TASK REQUIREMENTS – Pictures stay out of the copy. Repeat exactly the lines from the first entry below through the line that contains "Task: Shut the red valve", and nothing beyond.

Some records

┄┄┄┄┄┄

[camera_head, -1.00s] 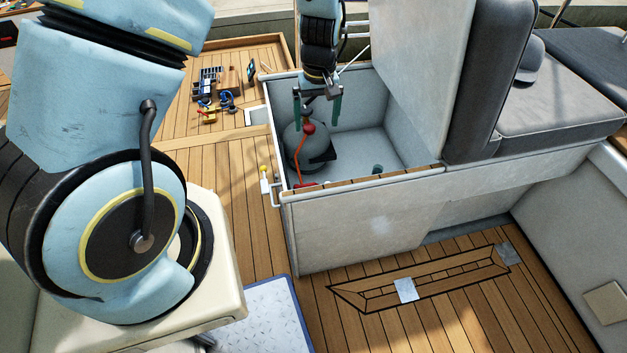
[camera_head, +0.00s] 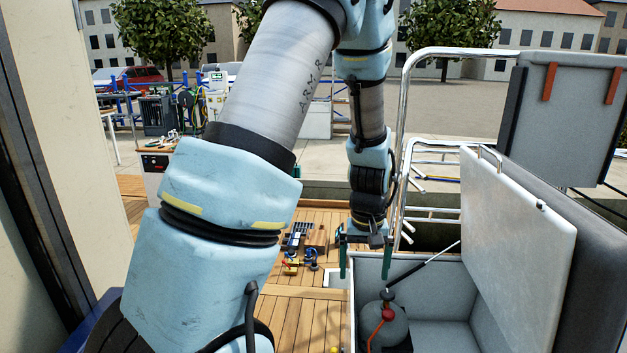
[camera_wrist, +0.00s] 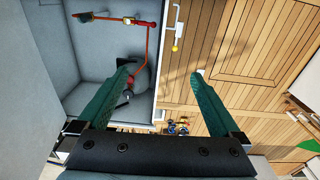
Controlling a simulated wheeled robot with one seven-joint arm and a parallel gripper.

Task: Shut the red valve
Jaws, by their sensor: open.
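An open grey locker (camera_head: 437,308) holds a grey gas bottle (camera_head: 392,333). On the bottle's top sits a red fitting (camera_head: 388,315) with an orange hose. In the wrist view the hose (camera_wrist: 147,48) runs to red fittings (camera_wrist: 140,22) and a red piece (camera_wrist: 84,17) by the locker wall. I cannot tell which red part is the valve. My gripper (camera_head: 364,270) is open and empty, pointing down above the locker's left edge. In the wrist view its left finger overlaps the bottle (camera_wrist: 140,80) and its right finger overlaps the deck; the gripper (camera_wrist: 164,70) covers part of the bottle.
The locker's raised lid (camera_head: 515,250) and its strut stand to the right of my gripper. A yellow-tipped handle (camera_wrist: 175,47) is outside the locker wall. Tools (camera_head: 300,245) lie on the wooden deck at left. Steel rails (camera_head: 402,130) rise behind.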

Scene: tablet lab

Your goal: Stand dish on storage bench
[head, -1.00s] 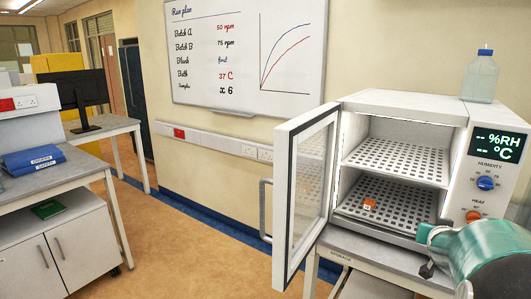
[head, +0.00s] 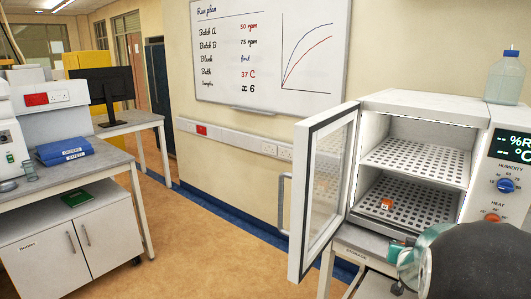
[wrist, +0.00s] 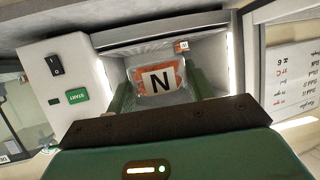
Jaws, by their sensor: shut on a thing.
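In the wrist view, my gripper (wrist: 158,88) has its green fingers on either side of a clear dish (wrist: 175,92) with reddish-orange contents and a white label marked N. My gripper is shut on the dish. Beyond the dish, the wrist view shows the lit inside of the white cabinet. In the head view, my arm covers the lower right corner and hides most of the gripper; the dish is not clear there. The storage bench (head: 352,248), with a STORAGE label on its front edge, stands under the white cabinet and is partly hidden by my arm.
The white cabinet (head: 425,103) has its glass door (head: 327,190) swung open toward the left. A small orange-tagged item (head: 386,204) sits on its lower perforated shelf. A bottle (head: 505,78) stands on top. Another bench (head: 60,198) is at the left, with open floor between.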

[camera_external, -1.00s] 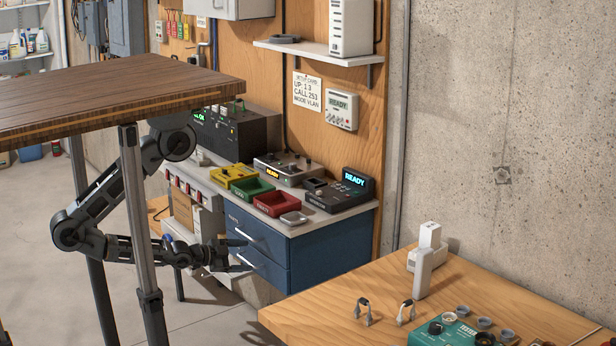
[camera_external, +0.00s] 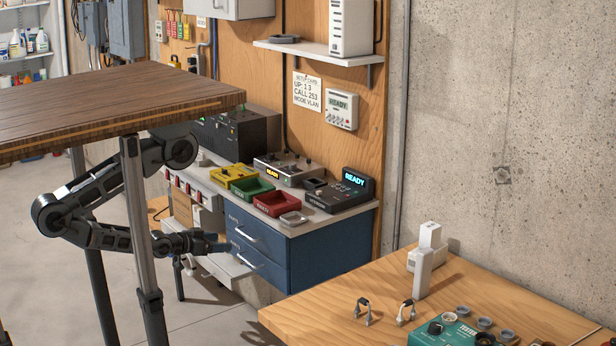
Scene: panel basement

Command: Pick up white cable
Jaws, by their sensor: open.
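I cannot make out a white cable for certain. A thin pale line (camera_external: 584,337) lies at the lower right edge of the wooden table, too small to identify. My gripper (camera_external: 212,252) is open, with nothing visible in it. It is in front of the workbench, left of the blue drawer cabinet (camera_external: 262,242) and near a white drawer-like panel (camera_external: 228,267). Part of my arm is hidden behind a leg of the dark table.
A dark wooden table (camera_external: 95,108) with a metal leg (camera_external: 139,215) stands close by my arm. Yellow, green and red trays (camera_external: 274,202) sit on the bench. The near wooden table (camera_external: 330,318) holds a white device (camera_external: 424,265), two small clips and a teal box (camera_external: 446,332).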

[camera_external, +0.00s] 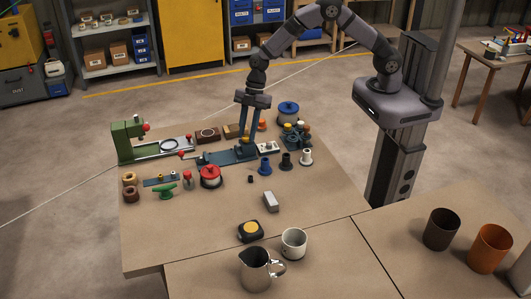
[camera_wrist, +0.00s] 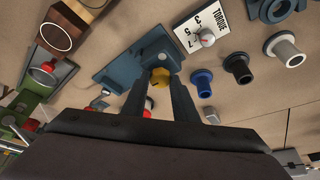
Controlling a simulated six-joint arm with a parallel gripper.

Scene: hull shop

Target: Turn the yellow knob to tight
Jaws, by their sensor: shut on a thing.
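The yellow knob (camera_wrist: 160,77) is on a blue-grey fixture plate (camera_wrist: 122,68), seen from above in the wrist view. My gripper (camera_wrist: 160,82) has one finger on each side of the knob and is shut on it. In the external view my gripper (camera_external: 246,146) points down over the same plate (camera_external: 215,158), and its fingers mostly hide the knob there. Next to the plate is a white card marked TORQUE (camera_wrist: 202,30) with a dial, numbers and a small red pointer. The exact reading is too small to tell.
Blue (camera_external: 265,167), black (camera_external: 286,161) and white (camera_external: 306,157) flanged bushings stand right of the fixture. A red round part (camera_external: 210,176) and a green machine (camera_external: 128,140) are to the left. A mug (camera_external: 294,243) and pitcher (camera_external: 256,270) stand in front.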

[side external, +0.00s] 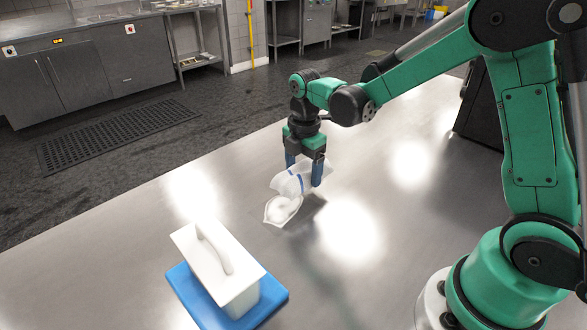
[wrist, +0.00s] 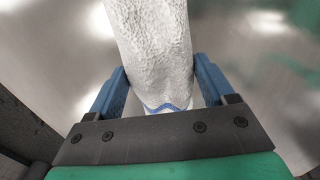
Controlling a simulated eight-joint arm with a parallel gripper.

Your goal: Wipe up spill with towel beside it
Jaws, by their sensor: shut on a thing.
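My gripper (side external: 304,173) is over the middle of the steel table, pointing down, with its blue fingers on either side of a white towel (side external: 292,183) with a blue stripe. The fingers are shut on the towel. A white fold or lower part (side external: 283,210) shows just below it, close to the table; I cannot tell whether it touches. In the wrist view the towel (wrist: 155,50) stretches away from between the fingers (wrist: 160,90), its blue stripe near the palm. I cannot make out the spill clearly; glare and the towel may hide it.
A white lidded container (side external: 218,265) with a handle stands on a blue board (side external: 188,291) at the front left of the table (side external: 120,235). A dark box (side external: 478,110) stands at the back right. The table around the towel is clear, with bright reflections.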

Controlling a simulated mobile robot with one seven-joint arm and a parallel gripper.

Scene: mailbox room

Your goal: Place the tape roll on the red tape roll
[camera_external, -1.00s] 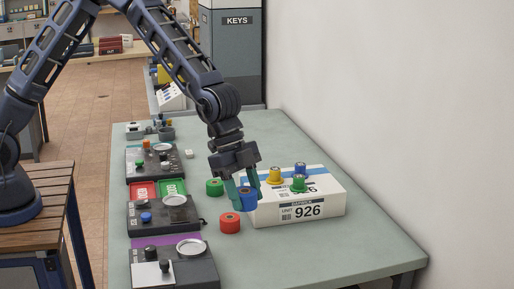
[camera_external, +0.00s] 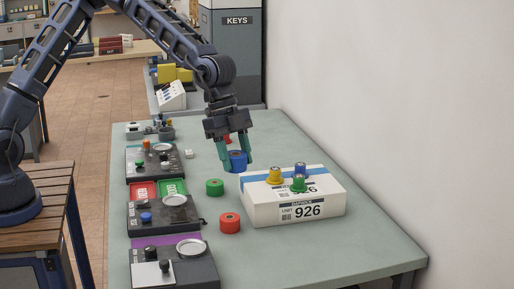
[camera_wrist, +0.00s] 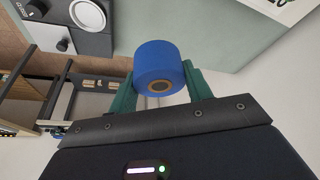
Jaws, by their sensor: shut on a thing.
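My gripper (camera_external: 237,163) is shut on a blue tape roll (camera_external: 238,157), held between the green fingers above the table, behind the white box. In the wrist view the blue roll (camera_wrist: 158,68) sits between the fingertips, its brown core facing the camera. A red tape roll (camera_external: 230,224) stands on the table in front of the box's left end, nearer the camera than my gripper. A green tape roll (camera_external: 215,187) stands between them, slightly left. Another red thing (camera_external: 228,138) shows partly behind my gripper; I cannot tell what it is.
The white box (camera_external: 300,207) marked 926 carries yellow (camera_external: 275,177) and green (camera_external: 299,184) spool-like things on top, and a blue one. Dark device panels (camera_external: 166,217) line the table's left side. The wall bounds the right. The table's front right is clear.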

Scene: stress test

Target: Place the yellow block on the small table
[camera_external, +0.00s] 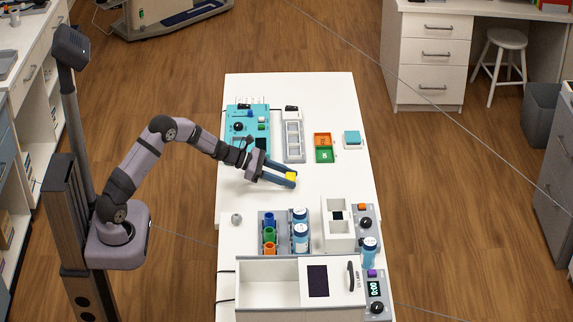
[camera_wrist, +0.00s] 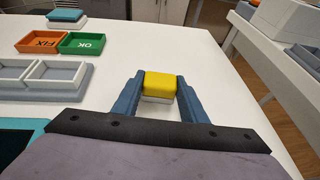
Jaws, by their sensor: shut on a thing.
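The yellow block (camera_external: 291,177) is between the two blue fingers of my gripper (camera_external: 292,179), over the white table (camera_external: 330,180). In the wrist view, the yellow block (camera_wrist: 160,82) is gripped at the fingertips of my gripper (camera_wrist: 161,85), with a pale band below its yellow face. I cannot tell whether that band is part of the block or a thing under it, nor whether the block touches the tabletop. A second white table (camera_external: 228,238) adjoins the near end of the first. I cannot tell which is the small table.
Orange FIX and green OK trays (camera_wrist: 58,41) and a teal block on a pale base (camera_external: 352,138) lie beyond. A teal panel (camera_external: 240,117) is at the left. Tubes (camera_external: 269,235), a white box (camera_external: 338,223) and a larger device (camera_external: 270,275) crowd the near table. The right middle is clear.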

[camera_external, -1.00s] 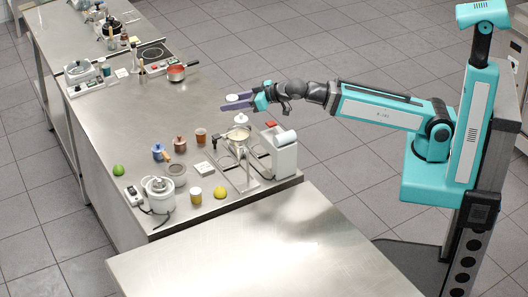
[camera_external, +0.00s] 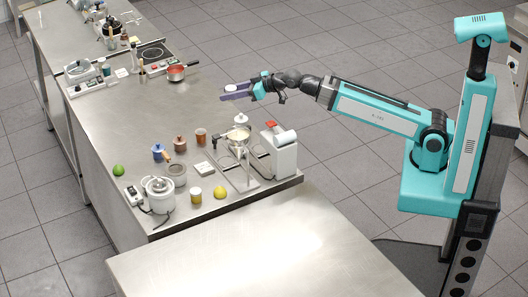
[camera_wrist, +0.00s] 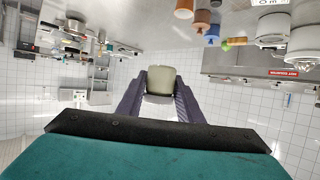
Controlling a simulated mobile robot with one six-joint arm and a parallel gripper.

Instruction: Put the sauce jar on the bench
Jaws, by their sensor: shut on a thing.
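My gripper (camera_external: 238,90) is shut on a small pale jar with a white top (camera_external: 231,88), which looks like the sauce jar. In the wrist view the pale, cream-grey jar (camera_wrist: 160,82) sits between the two purple fingers of my gripper (camera_wrist: 158,95). The jar is held in the air over the steel bench (camera_external: 215,118), beyond the near cluster of kitchen things. Most of its body is hidden by the fingers in the external view.
Below and nearer stand a white-and-steel machine (camera_external: 284,155), a blue pot (camera_external: 159,152), a brown pot (camera_external: 180,144) and an orange-brown cup (camera_external: 201,136). The bench between these groups is clear.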

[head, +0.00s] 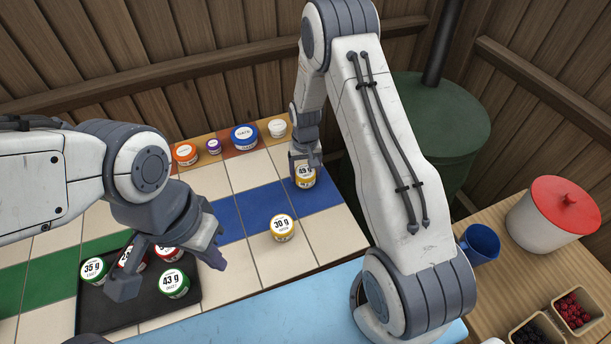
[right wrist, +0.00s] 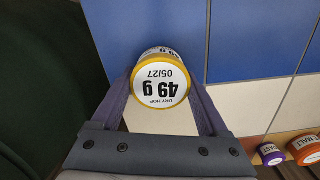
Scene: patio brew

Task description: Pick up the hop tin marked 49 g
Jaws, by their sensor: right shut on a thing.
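The hop tin marked 49 g (head: 306,182) has a yellow body and a white label, and is at the right end of the tiled table. My right gripper (head: 305,166) comes down on it from above and is shut on it. In the right wrist view the tin (right wrist: 161,84) sits between the two fingers, its label reading 49 g, dry hop, 05/27. I cannot tell whether it touches the blue tiles. My left gripper (head: 168,270) is open above the black tray (head: 190,308), its fingers apart over red and green tins.
A yellow tin marked 30 g (head: 282,228) stands on the tiles. A green tin marked 43 g (head: 173,283) and one marked 35 g (head: 93,270) are on the tray. A blue mug (head: 480,243) and red-lidded pot (head: 555,210) stand right. Several tins line the back.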

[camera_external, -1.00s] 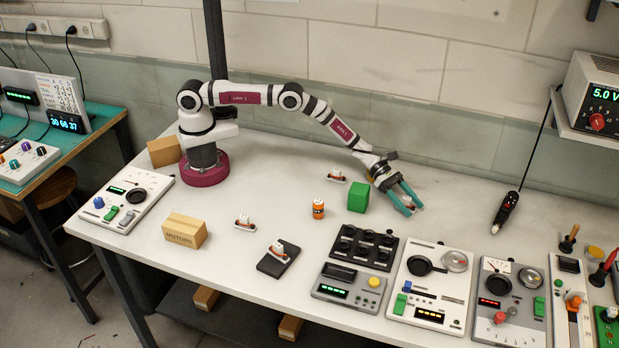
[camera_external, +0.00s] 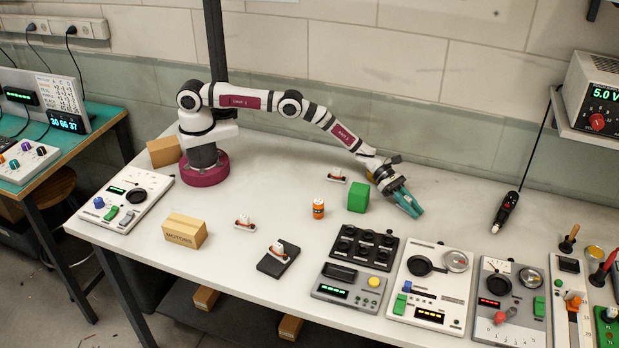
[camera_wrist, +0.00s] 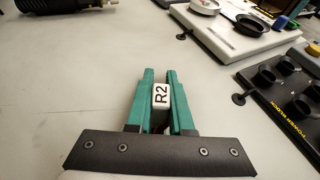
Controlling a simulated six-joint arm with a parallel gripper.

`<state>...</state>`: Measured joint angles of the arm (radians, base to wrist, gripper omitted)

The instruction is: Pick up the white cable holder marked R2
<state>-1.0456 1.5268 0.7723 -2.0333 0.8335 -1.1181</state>
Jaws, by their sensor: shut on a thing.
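The white cable holder marked R2 (camera_wrist: 161,95) sits between the teal fingers of my gripper (camera_wrist: 161,85) in the wrist view, its label facing the camera. The fingers are shut on it. In the external view my gripper (camera_external: 412,205) is low over the bare table, right of the green cube, and its fingers hide the holder. I cannot tell whether the holder touches the table.
A green cube (camera_external: 358,197) and an orange can (camera_external: 318,208) stand left of my gripper. Other small white-topped holders lie on the table (camera_external: 245,223), (camera_external: 336,176); one sits on a black pad (camera_external: 277,266). Instrument panels (camera_external: 432,285) line the front.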

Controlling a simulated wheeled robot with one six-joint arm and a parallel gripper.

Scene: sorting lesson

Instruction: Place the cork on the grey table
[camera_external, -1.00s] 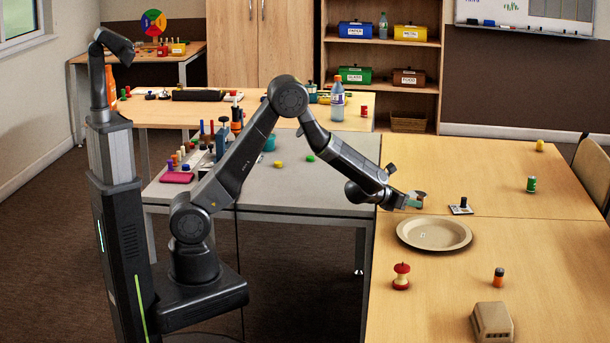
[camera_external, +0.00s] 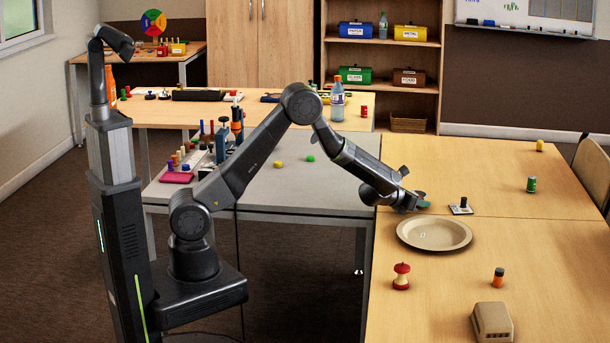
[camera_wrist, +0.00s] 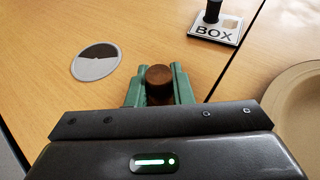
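In the wrist view, a dark brown round cork (camera_wrist: 158,82) sits between the two green fingers of my gripper (camera_wrist: 159,92). Both fingers seem to press on its sides. In the external view my gripper (camera_external: 416,203) is low over the near left edge of the wooden table, just behind the plate. The cork cannot be made out there. The grey table (camera_external: 300,193) stands left of the wooden table, below my forearm. Its right front part is bare.
A yellow lump (camera_external: 279,164), a green lump (camera_external: 310,158) and a pink item (camera_external: 177,178) lie on the grey table.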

┄┄┄┄┄┄

TASK SOLUTION –
[camera_head, -1.00s] 
[camera_head, +0.00s] 
[camera_wrist, +0.00s] 
Controlling a simulated wheeled robot with one seven-joint arm and a parallel gripper.

Task: Shut the red valve

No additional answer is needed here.